2013年2月17日日曜日

エル•グレコ


 金曜は夜まで美術館が開館している。その日は2月8日、寒い金曜日だった。リニューアルされてはじめての東京都美術館。スペインの巨匠エル•グレコ没後400年、大きな回顧展だ。40年以上も前のこと、東北の田舎町でこの巨匠の存在を知った。エル•グレコの作品をまとめて見ることが出来る。それも縦3メートルを超える大作『無原罪のお宿り』が展示されるのだ。寒い夜でも心はうきうきして出かけた。
 1541年ギリシャのクレタ島に生まれた。名はドメニコス•テオトコスプーロス。その後ローマに行き、35歳ほどでスペインに渡りエル•グリエゴ•デ•トレドとして知られることになった。エル•グリエゴ•デ•トレド(EL Griego de Toledo)スペイン語で「トレドのギリシャ人」という意味だ。そして、いまは「EL Greco   エル•グレコ」という名で知られる。しなった身体に上を向いた目、独特の人物像だ。

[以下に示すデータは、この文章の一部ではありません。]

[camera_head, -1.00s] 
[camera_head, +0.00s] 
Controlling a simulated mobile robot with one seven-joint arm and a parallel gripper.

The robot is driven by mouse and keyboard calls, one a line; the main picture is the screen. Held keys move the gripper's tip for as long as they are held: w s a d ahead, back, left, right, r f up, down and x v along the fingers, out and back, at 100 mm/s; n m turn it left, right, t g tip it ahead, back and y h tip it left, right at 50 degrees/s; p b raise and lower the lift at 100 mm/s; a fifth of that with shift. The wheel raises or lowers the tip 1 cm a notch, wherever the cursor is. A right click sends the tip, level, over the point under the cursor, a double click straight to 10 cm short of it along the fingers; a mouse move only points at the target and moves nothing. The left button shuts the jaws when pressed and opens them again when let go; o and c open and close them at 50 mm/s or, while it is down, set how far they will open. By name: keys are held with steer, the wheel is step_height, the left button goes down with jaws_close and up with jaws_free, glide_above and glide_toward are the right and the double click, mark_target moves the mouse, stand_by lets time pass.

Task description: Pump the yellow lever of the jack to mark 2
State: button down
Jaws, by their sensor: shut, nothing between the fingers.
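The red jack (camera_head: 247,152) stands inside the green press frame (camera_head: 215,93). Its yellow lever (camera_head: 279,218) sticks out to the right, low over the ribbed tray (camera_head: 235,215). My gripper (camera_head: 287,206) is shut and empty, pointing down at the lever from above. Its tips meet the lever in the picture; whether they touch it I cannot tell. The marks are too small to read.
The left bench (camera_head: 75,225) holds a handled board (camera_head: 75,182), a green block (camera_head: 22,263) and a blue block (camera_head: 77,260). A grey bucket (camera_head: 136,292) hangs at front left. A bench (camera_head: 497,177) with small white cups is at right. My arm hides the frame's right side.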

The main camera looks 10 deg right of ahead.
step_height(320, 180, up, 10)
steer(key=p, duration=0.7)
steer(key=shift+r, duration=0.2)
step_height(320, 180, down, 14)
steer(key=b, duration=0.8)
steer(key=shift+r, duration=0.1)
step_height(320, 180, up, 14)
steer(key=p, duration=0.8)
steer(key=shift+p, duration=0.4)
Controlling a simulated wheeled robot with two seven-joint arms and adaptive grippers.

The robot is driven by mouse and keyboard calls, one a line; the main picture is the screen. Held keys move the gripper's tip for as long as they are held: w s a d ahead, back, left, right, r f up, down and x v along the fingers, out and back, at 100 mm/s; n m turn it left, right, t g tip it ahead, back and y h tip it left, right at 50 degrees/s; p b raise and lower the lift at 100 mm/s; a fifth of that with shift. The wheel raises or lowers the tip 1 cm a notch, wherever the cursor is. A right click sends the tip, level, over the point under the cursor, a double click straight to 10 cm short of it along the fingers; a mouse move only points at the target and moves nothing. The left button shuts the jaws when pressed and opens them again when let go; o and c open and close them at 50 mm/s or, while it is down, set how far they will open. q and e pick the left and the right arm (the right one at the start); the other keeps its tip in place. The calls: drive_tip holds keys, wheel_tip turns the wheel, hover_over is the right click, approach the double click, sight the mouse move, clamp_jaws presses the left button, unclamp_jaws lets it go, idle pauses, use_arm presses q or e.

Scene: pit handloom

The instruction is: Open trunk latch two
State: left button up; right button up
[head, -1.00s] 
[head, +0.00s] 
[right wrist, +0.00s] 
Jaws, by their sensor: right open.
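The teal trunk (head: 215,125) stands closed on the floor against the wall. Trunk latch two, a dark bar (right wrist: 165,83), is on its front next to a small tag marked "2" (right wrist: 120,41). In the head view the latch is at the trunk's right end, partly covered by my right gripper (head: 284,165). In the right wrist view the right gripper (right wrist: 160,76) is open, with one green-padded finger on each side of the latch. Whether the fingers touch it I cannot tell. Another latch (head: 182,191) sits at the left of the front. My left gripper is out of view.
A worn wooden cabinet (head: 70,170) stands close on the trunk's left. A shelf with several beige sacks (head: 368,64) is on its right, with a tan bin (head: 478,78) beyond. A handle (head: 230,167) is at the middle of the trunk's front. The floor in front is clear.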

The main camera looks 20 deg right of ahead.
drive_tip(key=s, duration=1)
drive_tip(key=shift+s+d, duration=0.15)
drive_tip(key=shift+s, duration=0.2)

はるか昔にエル•グレコの映画作品を見たような気がする。1966年にルチアーノ•サルチェという監督が作った作品だろうか、劇場では未公開でTVでは放映されたと記録にある。高校生のころだったろうかと思うので、TVでこの作品を見たのだろうか、キリストの頭より上に人々が描かれているという罪で宗教裁判にかけられるという場面があり、強い印象になっている。18世紀以前のヨーロッパの代表的な画家「オールド•マスター」に数え上げられる画家だ。
 グレコの作品では好きなものと、そうでもないものがある。今回の回顧展の作品では特に1600年頃の作品『フリアン•ロメロと守護聖人』(206.7×127.5)が好きだ。守護聖人がいい。個人的にエロスを感じてしまう。また同じころに描かれた『ある枢機卿の肖像』(57×46)の小品もいい。会場最後に『無原罪のお宿り』がある。この大作は、全体像が見たいからといって、後ろに引いて見てはいけない。あくまでも作品の間近で、それも下から見上げなければ真の意味が見えてこないように思う。腰を落として見ていたら、となりで見ていた人がしゃがんで見始めた。そうそれでいい。充分作品を堪能して出口に向かい、フッと振り返ったら、みんながしゃがみこんでいた。
 すこしばかりお酒をのみ、遅い夕飯を食べて帰途についた。